Digital is fundamentally about mindset, changing culture, and leadership behaviours. Whilst bottom up change is imperative, the organisation will only transform if the importance of digital is comprehended at the top; this includes the board of trustees. After all, the board sets the tone and culture of the organisation.  If trustees are not talking about digital, even if the charity is experimenting with digital in parts of the organisation, it is unlikely to be widely effective, or develop any synergy to create transformational, long-term success.  As Professor Sunil Gupta wrote in his book, Driving Digital Strategy: “Creating an independent digital unit is like launching a speedboat to turn around a large ship.”

Our trustees’ duties include acting in the charity’s best interests and to manage its resources responsibly, which includes avoiding undue risk.  Many boards are risk averse, and the rapid changing world of digital can seem risky.  The counter to this of course is to think about the risk of doing nothing, or being too slow to change. Most people have a tendency to maintain the status quo and generally don’t like change. If we fail to innovate however, what will happen to our organisations in five or 10 years’ time? If we fail to change, are we acting in our organisation’s best interests?

How can trustees become digital enablers?

  1. Access the new Charity Digital Code

A good place to start is to refer to the Charity Digital Code which launched this month.

It’s a useful free framework for charities of all sizes, (and budgets), focusing on principles, what success looks like and best practice in digital. If you’re thinking about how to introduce digital to your board, you could start with adding the Charity Digital Code onto your next board agenda. Framing the discussion around the fact that digital is actually a governance, leadership and strategic issue will encourage engagement.

  1. Review your board’s composition and skills

An effective trustee board should draw on a range of skills, knowledge, experiences and attributes.

Are digital skills truly represented on your board? Does your board really know enough about digital to make informed decisions?  If not, consider recruiting a digital trustee; maybe set up a millennials advisory board to inform you about how they use digital; or consider a reverse mentoring programme, with a younger volunteer, or staff member, matched with a trustee.

  1. Refresh your strategy

Once board members are more attuned to digital, progress the discussion to how the board can ensure digital is a key part of your overall organisational strategy.

Charities should develop a digital strategy which helps them achieve their charitable purposes, aims and objectives. This may either be incorporated into the overall organisational strategy, or a standalone digital strategy. In either case, digital should be embedded in the charity’s ways of working, not an add-on.  A place to start, to inform your strategy development, could be to undertake a digital mapping exercise, looking at where and how you are currently using digital in your charity.

  1. It’s about courageous leadership

Driving change isn’t easy.  In the 21st century, trustees as leaders need courage and the ability to “understand and move between multi-dimensional spheres and silos of expertise.” (The Leadership Lab, Chris Lewis & Pippa Malmgren). Boards should accept that digital transformation can have its risks, it can take time, and the transition period could be turbulent, especially for established organisations.

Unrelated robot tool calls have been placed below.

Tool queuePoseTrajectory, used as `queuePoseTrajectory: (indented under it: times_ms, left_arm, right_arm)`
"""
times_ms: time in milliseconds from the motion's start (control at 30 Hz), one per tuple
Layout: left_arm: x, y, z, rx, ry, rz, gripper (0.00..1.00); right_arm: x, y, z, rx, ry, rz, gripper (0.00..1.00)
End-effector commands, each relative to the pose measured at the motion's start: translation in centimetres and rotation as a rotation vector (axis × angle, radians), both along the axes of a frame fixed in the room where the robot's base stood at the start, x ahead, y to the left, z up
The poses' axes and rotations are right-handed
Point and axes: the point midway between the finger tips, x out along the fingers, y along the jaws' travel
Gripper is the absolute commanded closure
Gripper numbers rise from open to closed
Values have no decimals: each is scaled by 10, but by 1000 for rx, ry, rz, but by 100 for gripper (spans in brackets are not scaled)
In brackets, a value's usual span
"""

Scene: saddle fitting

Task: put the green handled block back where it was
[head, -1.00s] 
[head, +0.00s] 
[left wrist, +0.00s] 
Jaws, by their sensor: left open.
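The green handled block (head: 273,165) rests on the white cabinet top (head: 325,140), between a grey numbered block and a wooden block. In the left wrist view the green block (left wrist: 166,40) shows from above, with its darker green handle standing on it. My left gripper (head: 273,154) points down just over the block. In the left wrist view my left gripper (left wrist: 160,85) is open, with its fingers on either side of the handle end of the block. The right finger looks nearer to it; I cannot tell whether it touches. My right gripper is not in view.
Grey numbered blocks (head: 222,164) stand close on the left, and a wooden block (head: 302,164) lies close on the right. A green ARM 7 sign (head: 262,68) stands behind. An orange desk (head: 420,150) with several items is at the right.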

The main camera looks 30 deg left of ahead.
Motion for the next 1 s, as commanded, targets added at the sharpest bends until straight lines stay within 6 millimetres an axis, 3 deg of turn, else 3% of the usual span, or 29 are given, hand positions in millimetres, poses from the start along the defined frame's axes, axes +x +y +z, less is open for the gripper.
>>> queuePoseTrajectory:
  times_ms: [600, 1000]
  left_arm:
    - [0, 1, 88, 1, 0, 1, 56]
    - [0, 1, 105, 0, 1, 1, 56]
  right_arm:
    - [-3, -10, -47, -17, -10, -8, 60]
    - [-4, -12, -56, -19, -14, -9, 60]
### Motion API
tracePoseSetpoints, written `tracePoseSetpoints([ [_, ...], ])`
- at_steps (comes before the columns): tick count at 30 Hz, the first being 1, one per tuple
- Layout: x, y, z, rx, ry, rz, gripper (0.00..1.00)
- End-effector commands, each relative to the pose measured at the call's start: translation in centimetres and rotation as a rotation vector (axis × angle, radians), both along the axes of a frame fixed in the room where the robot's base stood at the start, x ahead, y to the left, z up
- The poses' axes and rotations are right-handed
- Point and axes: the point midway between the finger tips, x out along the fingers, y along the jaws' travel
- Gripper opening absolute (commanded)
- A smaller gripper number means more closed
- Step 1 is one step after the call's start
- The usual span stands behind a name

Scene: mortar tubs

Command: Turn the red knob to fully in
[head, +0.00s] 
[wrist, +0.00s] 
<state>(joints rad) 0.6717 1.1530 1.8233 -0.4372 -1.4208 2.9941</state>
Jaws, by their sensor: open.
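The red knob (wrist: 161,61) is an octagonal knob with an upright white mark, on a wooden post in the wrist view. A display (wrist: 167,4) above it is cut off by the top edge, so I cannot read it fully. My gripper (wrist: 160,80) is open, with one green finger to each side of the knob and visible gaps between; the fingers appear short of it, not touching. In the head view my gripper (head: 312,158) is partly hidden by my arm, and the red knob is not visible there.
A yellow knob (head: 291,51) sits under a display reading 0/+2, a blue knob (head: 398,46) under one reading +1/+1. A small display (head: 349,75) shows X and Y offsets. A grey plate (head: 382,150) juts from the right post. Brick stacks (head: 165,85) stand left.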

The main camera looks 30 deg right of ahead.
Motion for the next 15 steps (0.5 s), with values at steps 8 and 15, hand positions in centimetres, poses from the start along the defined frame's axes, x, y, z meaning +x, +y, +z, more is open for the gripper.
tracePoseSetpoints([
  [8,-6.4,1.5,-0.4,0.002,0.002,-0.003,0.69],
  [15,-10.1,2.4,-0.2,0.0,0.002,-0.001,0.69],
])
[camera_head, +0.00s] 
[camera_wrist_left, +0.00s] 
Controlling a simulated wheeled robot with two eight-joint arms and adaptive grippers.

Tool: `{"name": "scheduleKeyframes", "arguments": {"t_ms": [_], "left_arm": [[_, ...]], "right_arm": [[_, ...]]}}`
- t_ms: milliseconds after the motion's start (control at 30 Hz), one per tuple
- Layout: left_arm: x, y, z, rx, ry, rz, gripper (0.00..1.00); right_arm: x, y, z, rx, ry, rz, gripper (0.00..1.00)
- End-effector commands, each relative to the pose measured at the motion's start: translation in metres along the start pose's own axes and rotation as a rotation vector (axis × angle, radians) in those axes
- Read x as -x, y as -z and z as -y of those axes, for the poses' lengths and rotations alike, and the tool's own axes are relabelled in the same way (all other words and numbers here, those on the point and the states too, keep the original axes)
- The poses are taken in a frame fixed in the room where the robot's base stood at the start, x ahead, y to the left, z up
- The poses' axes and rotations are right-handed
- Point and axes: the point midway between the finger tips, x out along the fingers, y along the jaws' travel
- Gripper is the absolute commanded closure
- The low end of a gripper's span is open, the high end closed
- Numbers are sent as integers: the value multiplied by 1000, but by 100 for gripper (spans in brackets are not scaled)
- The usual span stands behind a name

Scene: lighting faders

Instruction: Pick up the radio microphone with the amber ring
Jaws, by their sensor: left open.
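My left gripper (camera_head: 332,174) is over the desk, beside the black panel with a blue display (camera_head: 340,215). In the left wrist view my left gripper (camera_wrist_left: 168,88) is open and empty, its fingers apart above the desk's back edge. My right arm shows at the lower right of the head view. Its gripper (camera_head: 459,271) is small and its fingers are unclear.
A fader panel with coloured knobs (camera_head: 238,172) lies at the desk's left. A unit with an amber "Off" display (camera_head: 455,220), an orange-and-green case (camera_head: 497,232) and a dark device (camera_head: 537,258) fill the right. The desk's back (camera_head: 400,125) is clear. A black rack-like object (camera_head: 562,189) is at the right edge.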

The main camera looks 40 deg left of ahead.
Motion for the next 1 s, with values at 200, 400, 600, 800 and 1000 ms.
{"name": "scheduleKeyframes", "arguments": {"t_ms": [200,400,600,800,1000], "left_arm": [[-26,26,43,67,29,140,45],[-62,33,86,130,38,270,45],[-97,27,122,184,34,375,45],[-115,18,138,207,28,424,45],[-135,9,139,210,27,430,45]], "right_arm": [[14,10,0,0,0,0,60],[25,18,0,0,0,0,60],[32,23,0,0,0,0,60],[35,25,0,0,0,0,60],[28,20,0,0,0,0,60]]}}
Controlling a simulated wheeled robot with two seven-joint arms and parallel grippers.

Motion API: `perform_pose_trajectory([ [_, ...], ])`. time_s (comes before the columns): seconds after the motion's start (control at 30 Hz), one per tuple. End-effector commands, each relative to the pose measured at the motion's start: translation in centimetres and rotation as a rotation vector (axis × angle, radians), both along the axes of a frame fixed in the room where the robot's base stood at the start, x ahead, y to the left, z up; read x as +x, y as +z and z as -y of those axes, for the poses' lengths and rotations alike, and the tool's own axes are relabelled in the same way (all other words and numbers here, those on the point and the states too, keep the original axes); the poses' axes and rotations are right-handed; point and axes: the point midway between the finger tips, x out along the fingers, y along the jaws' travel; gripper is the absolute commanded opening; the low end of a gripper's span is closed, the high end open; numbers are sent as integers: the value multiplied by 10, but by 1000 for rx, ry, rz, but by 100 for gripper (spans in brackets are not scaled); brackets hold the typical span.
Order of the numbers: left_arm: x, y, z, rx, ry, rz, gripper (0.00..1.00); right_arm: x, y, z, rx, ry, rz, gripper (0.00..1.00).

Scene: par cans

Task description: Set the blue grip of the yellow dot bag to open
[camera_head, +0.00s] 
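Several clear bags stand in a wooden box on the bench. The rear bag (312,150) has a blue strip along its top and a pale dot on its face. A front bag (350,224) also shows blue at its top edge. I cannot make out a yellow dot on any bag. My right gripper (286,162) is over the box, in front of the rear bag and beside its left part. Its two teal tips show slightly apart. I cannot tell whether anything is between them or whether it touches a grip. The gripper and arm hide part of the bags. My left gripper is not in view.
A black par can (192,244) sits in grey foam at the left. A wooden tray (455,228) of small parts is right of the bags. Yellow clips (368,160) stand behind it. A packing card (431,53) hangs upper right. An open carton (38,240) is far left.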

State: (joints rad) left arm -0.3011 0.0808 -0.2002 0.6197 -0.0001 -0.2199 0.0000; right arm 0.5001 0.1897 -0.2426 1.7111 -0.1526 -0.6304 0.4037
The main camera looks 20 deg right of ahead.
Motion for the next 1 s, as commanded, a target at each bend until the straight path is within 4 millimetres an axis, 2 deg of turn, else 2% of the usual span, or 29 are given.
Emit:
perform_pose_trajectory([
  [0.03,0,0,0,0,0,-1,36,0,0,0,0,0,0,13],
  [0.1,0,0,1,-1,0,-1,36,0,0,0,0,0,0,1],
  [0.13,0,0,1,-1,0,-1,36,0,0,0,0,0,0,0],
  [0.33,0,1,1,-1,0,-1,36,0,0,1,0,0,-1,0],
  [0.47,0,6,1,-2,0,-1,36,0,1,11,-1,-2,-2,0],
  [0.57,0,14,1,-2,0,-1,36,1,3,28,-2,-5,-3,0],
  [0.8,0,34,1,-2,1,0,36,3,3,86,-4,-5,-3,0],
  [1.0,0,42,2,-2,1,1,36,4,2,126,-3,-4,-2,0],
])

This is why vision, strong leadership and an effective roadmap for how the organisation is embracing digital is critical.

  1. Think long-term, big picture

Digital presents an endless number of opportunities to benefit the whole organisation.  You can improve your governance, drive your strategy, build networks, meet the changing needs of your beneficiaries, support your charity’s sustainability and ultimately increase your charity’s impact.  By championing a culture of embracing change, experimenting and scaling, boards of trustees that think digitally will be building the organisation for the future, not just for the now.